** START OF RECORDS PROVIDED **

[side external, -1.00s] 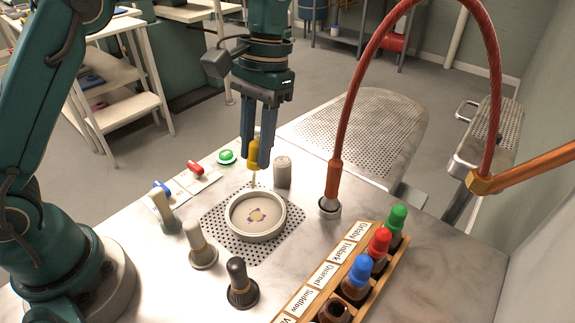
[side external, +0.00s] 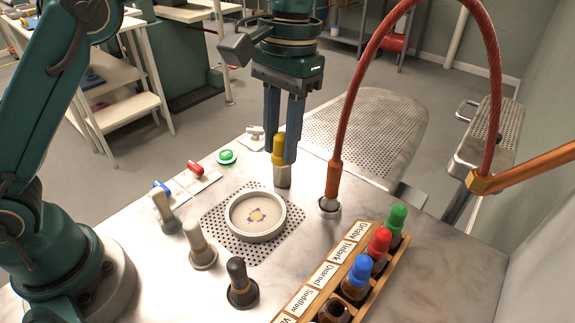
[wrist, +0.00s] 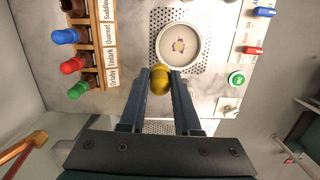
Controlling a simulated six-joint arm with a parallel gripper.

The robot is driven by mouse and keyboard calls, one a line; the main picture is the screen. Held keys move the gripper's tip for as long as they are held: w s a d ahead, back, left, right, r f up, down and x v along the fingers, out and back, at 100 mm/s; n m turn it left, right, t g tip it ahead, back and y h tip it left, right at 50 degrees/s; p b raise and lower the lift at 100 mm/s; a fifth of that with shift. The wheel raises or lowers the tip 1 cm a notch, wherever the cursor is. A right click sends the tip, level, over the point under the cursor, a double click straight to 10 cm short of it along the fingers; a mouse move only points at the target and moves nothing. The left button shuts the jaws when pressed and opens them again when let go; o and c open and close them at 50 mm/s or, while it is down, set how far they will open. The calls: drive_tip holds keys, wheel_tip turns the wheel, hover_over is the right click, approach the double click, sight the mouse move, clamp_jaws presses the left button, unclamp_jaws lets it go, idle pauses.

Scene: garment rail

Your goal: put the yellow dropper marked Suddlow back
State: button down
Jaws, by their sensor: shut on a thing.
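My gripper (side external: 281,152) is shut on the yellow dropper (side external: 279,148), which hangs with its bulb between the fingers. In the side view it is above or in front of a grey cylindrical post (side external: 283,178); the dropper's tip is hidden there, and I cannot tell whether it touches the post. In the wrist view the yellow bulb (wrist: 161,80) sits between the fingertips. An open brown bottle (side external: 334,312) without a dropper stands in the wooden rack (side external: 398,250) beside the Suddlow label (side external: 302,299). It is cut off by the frame edge.
The rack also holds green (side external: 397,217), red (side external: 380,240) and blue (side external: 361,270) droppers. A round dish (side external: 257,215) with a purple mark sits on a perforated plate. A red hose (side external: 337,140) rises between my gripper and the rack. Several knobbed tools stand at front left.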

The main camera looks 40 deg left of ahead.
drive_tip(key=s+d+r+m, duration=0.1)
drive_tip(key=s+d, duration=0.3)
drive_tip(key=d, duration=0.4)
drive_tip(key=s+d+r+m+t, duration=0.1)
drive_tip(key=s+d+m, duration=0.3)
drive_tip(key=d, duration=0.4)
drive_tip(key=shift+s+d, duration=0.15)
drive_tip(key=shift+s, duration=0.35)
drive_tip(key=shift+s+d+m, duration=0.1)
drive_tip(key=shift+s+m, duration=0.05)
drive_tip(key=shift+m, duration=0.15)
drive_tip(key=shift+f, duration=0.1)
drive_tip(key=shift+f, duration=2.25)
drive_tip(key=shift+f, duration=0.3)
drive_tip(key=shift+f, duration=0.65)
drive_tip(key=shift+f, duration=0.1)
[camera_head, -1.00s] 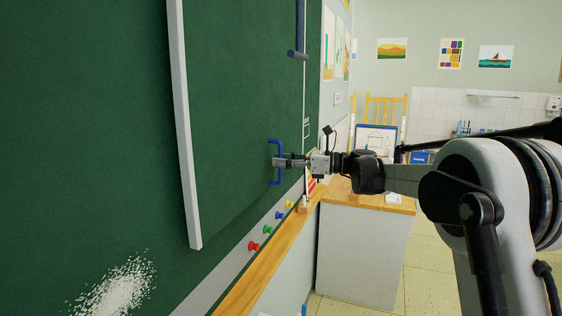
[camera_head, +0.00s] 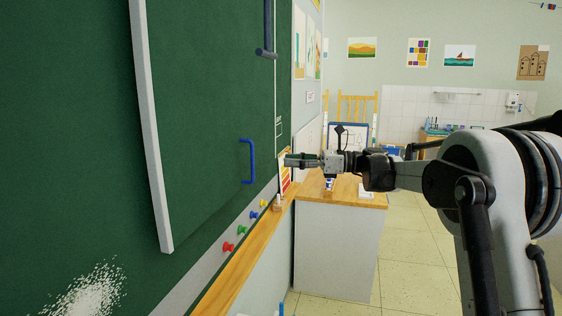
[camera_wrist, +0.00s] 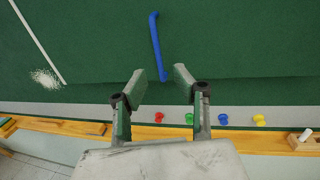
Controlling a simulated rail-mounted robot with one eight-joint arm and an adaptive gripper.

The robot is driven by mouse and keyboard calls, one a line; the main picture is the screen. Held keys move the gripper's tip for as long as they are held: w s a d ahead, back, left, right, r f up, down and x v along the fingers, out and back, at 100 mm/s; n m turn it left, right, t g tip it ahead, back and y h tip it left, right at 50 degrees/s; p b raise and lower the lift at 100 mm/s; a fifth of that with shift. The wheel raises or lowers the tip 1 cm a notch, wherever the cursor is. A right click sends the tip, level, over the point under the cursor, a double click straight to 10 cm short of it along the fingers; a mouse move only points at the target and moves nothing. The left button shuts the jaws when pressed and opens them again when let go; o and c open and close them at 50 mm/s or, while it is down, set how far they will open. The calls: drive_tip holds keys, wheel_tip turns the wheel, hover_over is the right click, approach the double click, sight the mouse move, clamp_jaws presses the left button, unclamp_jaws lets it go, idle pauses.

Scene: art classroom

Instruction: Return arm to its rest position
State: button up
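My gripper (camera_head: 287,160) is held out level to the right of the blue handle on the green board, apart from it. In the wrist view my gripper (camera_wrist: 157,75) has its two fingers spread, with nothing between them. The blue handle (camera_head: 248,161) is fixed upright on the green board (camera_head: 205,120). It also shows in the wrist view (camera_wrist: 157,47), beyond the fingertips.
A wooden ledge (camera_head: 238,262) runs below the board, with several coloured magnets (camera_head: 242,230) on the strip above it. A wood-topped cabinet (camera_head: 335,245) stands under my arm. A chalk smudge (camera_head: 88,293) marks the board at lower left. Floor on the right is clear.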

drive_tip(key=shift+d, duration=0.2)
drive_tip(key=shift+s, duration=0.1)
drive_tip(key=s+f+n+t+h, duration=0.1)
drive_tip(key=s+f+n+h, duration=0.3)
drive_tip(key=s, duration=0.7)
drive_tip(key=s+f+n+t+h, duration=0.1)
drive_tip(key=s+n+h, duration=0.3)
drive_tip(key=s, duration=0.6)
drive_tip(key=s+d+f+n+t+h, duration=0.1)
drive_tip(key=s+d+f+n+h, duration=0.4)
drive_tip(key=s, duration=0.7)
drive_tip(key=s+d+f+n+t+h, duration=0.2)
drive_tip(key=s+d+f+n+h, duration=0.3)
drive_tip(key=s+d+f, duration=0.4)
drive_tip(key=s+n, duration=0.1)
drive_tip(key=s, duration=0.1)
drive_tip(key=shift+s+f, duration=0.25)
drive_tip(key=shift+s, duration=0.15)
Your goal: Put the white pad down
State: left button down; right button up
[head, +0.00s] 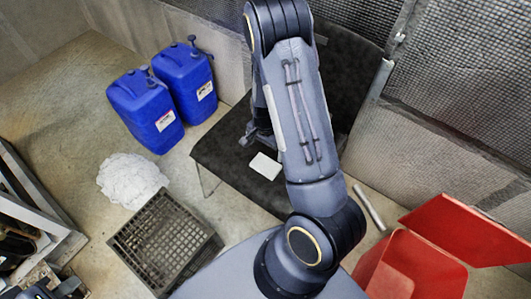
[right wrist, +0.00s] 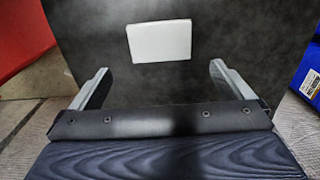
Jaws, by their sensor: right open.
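The white pad (head: 265,166) lies flat on the dark bench top (head: 222,150), beside my right arm in the head view. In the right wrist view the white pad (right wrist: 160,41) shows whole, as a pale rectangle on the dark surface. My right gripper (right wrist: 159,70) is open, with nothing between its fingers. The pad is apart from both fingers, beyond their tips in that view. In the head view my right gripper (head: 256,135) is partly hidden behind my arm, above the pad in the picture. I cannot make out my left gripper.
Two blue jerrycans (head: 146,110) stand left of the bench. A white crumpled heap (head: 132,180) and a dark open crate (head: 165,242) are on the floor. A red open bin (head: 412,268) is at lower right. Mesh panels (head: 450,90) border the back.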

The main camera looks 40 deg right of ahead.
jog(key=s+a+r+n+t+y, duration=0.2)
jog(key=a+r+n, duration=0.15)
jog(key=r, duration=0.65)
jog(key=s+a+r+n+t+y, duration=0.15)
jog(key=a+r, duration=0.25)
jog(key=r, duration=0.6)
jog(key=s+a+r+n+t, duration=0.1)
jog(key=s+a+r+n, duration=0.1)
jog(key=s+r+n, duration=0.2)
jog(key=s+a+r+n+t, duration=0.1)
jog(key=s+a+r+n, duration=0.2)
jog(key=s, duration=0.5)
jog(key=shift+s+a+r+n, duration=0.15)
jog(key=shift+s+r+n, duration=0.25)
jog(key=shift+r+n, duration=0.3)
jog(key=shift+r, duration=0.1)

** END OF RECORDS PROVIDED **

SHORT TASK:
Reproduce all of the entries word for word, skipping any pictures they hold.

FULL OUTPUT:
[side external, -1.00s] 
[side external, +0.00s] 
[wrist, +0.00s] 
Controlling a simulated six-joint arm with a parallel gripper.

The robot is driven by mouse and keyboard calls, one a line; the main picture is the screen. Held keys move the gripper's tip for as long as they are held: w s a d ahead, back, left, right, r f up, down and x v along the fingers, out and back, at 100 mm/s; n m turn it left, right, t g tip it ahead, back and y h tip it left, right at 50 degrees/s; p b raise and lower the lift at 100 mm/s; a fifth of that with shift. The wheel raises or lowers the tip 1 cm a notch, wherever the cursor is. A right click sends the tip, level, over the point under the cursor, a double click straight to 10 cm short of it along the fingers; a mouse move only points at the target and moves nothing. The left button shuts the jaws when pressed and opens them again when let go; o and c open and close them at 50 mm/s or, while it is down, set how far they will open. The calls: drive_tip holds keys, wheel_tip turns the wheel, hover_over is the right click, approach the double click, sight the mouse move, clamp_jaws presses the left button, unclamp_jaws lets it go, idle pauses.

Scene: garment rail

Your goal: put the yellow dropper marked Suddlow back
State: button down
Jaws, by their sensor: shut on a thing.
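My gripper (side external: 281,152) is shut on the yellow dropper (side external: 279,148), which hangs with its bulb between the fingers. In the side view it is above or in front of a grey cylindrical post (side external: 283,178); the dropper's tip is hidden there, and I cannot tell whether it touches the post. In the wrist view the yellow bulb (wrist: 161,80) sits between the fingertips. An open brown bottle (side external: 334,312) without a dropper stands in the wooden rack (side external: 398,250) beside the Suddlow label (side external: 302,299). It is cut off by the frame edge.
The rack also holds green (side external: 397,217), red (side external: 380,240) and blue (side external: 361,270) droppers. A round dish (side external: 257,215) with a purple mark sits on a perforated plate. A red hose (side external: 337,140) rises between my gripper and the rack. Several knobbed tools stand at front left.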

The main camera looks 40 deg left of ahead.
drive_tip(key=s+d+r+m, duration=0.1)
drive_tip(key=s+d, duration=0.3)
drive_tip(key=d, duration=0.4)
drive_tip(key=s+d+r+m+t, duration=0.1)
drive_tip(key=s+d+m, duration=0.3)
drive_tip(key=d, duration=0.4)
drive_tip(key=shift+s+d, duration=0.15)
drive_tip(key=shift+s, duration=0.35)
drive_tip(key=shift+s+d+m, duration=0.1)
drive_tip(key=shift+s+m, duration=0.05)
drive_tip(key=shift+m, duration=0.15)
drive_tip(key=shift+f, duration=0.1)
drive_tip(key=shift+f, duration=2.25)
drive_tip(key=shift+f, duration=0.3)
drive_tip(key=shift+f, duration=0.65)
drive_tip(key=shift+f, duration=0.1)
[camera_head, -1.00s] 
[camera_head, +0.00s] 
[camera_wrist, +0.00s] 
Controlling a simulated rail-mounted robot with one eight-joint arm and an adaptive gripper.

The robot is driven by mouse and keyboard calls, one a line; the main picture is the screen. Held keys move the gripper's tip for as long as they are held: w s a d ahead, back, left, right, r f up, down and x v along the fingers, out and back, at 100 mm/s; n m turn it left, right, t g tip it ahead, back and y h tip it left, right at 50 degrees/s; p b raise and lower the lift at 100 mm/s; a fifth of that with shift. The wheel raises or lowers the tip 1 cm a notch, wherever the cursor is. A right click sends the tip, level, over the point under the cursor, a double click straight to 10 cm short of it along the fingers; a mouse move only points at the target and moves nothing. The left button shuts the jaws when pressed and opens them again when let go; o and c open and close them at 50 mm/s or, while it is down, set how far they will open. The calls: drive_tip holds keys, wheel_tip turns the wheel, hover_over is the right click, approach the double click, sight the mouse move, clamp_jaws presses the left button, unclamp_jaws lets it go, idle pauses.

Scene: art classroom

Instruction: Return arm to its rest position
State: button up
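My gripper (camera_head: 287,160) is held out level to the right of the blue handle on the green board, apart from it. In the wrist view my gripper (camera_wrist: 157,75) has its two fingers spread, with nothing between them. The blue handle (camera_head: 248,161) is fixed upright on the green board (camera_head: 205,120). It also shows in the wrist view (camera_wrist: 157,47), beyond the fingertips.
A wooden ledge (camera_head: 238,262) runs below the board, with several coloured magnets (camera_head: 242,230) on the strip above it. A wood-topped cabinet (camera_head: 335,245) stands under my arm. A chalk smudge (camera_head: 88,293) marks the board at lower left. Floor on the right is clear.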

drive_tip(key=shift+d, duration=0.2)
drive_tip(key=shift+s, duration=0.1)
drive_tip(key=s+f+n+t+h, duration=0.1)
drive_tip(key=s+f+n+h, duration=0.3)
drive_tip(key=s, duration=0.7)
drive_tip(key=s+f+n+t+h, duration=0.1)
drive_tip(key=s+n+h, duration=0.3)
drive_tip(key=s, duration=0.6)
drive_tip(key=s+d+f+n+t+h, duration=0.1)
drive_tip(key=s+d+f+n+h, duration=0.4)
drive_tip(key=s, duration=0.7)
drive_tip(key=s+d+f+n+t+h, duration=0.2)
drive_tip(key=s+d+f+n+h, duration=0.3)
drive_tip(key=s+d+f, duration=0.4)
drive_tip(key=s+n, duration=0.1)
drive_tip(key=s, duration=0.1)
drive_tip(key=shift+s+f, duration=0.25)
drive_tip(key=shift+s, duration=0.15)
Your goal: Put the white pad down
State: left button down; right button up
[head, +0.00s] 
[right wrist, +0.00s] 
Jaws, by their sensor: right open.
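The white pad (head: 265,166) lies flat on the dark bench top (head: 222,150), beside my right arm in the head view. In the right wrist view the white pad (right wrist: 160,41) shows whole, as a pale rectangle on the dark surface. My right gripper (right wrist: 159,70) is open, with nothing between its fingers. The pad is apart from both fingers, beyond their tips in that view. In the head view my right gripper (head: 256,135) is partly hidden behind my arm, above the pad in the picture. I cannot make out my left gripper.
Two blue jerrycans (head: 146,110) stand left of the bench. A white crumpled heap (head: 132,180) and a dark open crate (head: 165,242) are on the floor. A red open bin (head: 412,268) is at lower right. Mesh panels (head: 450,90) border the back.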

The main camera looks 40 deg right of ahead.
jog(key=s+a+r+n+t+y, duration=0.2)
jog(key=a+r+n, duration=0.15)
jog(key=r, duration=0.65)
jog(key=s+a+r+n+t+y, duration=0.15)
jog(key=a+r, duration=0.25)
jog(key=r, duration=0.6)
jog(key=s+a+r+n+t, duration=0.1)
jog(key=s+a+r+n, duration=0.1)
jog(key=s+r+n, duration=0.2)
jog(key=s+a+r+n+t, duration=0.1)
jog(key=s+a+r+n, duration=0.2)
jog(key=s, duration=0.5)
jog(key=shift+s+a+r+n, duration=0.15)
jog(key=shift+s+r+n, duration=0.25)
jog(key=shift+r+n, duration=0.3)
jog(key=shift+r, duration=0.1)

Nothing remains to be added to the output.